Jake's "Perfect" Family (As Told by Tobias):
Last big one that comes to mind for me is the gap in how Tobias sees Jake's family, vs. how Jake sees Jake's family. From Tobias's point of view, Jake's living in a 1950s sitcom: he has two parents, one sibling, one dog, and they all get along! They live in a McMansion, off two white-collar salaries — one a doctor's salary! — and they go on vacations together every year. They eat fresh salmon, and spinach, and homemade tiramisu (#16), as they sit around their kitchen table every night and talk about their feelings.
Which is all literally true. But the other thing that's literally true: Jake is the only Animorph with no safe place to retreat to in between battles, because he's the only one cohabiting with a known controller. Part of the reason Tobias can be under the impression that Jake's home life is picture-perfect is that the Animorphs spend the least time at Jake's house: most meetings are at Cassie's, Tobias and Ax's scoop is their go-to backup location, and occasionally they spill into Marco's or Rachel's bedrooms. Because Jake's home is fundamentally unsafe in a way none of the others' are. When Rachel has a nightmare, she gets Jordan's incompetent but well-meaning comfort (#2); when Marco or Cassie does, their dads come to offer hugs (#10, #19); Tobias and Ax are alone, but at least it's private (#33). Jake describes jamming his face into his pillow so he can cry himself to sleep as silently as possible in #1, #6, #26; he also has raging insomnia by #26 that is still an issue as of #47.

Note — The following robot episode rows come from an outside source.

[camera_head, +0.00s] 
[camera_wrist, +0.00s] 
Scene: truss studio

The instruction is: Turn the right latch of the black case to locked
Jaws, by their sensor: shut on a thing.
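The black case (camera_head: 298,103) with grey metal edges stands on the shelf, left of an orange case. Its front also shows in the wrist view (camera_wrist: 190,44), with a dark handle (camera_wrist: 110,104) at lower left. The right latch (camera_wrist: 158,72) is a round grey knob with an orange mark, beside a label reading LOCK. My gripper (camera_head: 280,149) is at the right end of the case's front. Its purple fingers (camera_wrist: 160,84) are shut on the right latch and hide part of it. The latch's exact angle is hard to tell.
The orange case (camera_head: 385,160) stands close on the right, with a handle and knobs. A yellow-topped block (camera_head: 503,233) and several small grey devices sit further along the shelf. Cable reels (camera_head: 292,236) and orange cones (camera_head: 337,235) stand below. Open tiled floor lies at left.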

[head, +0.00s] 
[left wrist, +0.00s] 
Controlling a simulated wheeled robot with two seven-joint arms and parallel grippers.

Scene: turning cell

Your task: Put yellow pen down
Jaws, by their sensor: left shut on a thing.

And Jake's family being so enmeshed makes the controller thing so much worse, because he can't get away from it. In #31 Tom's yeerk almost has to resort to murdering their dad to get out of attending a family event to support their mom. In #21 the ongoing emergency forces Tom and Jake to spend more time around each other. In #37 Jake can't get out of traveling with his family for over a week (I assume for the High Holy Days?) because Tom's yeerk has refused outright and so Jake is completely unable to refuse as well. Meanwhile, Tobias's perspective on all this is semi-amused bafflement that "Tom" (or Jake) can't just go "screw this!" and walk out of the house, expecting their parents to take that as a valid answer.
In many ways, both Jake and Tobias assume that Jake has no problems and Tobias has all the problems. The other four Animorphs are way more balanced in their perspective. Marco especially feels for Jake because he knows how hard it is having yeerks corrupt your family. Ax understands Jake's complicated grief over losing Tom (years before Tom actually dies), and Ax understands that Tobias is the way he is partially by choice. Cassie and Rachel both see how Jake is being worn down to nothing by sheer exhaustion, and are also both copacetic about how eating roadkill isn't the worst lifestyle choice.
So like, the version that Tobias tells in #49, of Jake having this perfect family that disappears completely in an instant, isn't true. The version Jake tells in #53, of Tobias having no family at all and then suddenly having a great home life with a mom and a dog, isn't true either. But they're both fooled by the American Dream idea of happiness being a matter of how much stuff you have and how nuclear your family looks.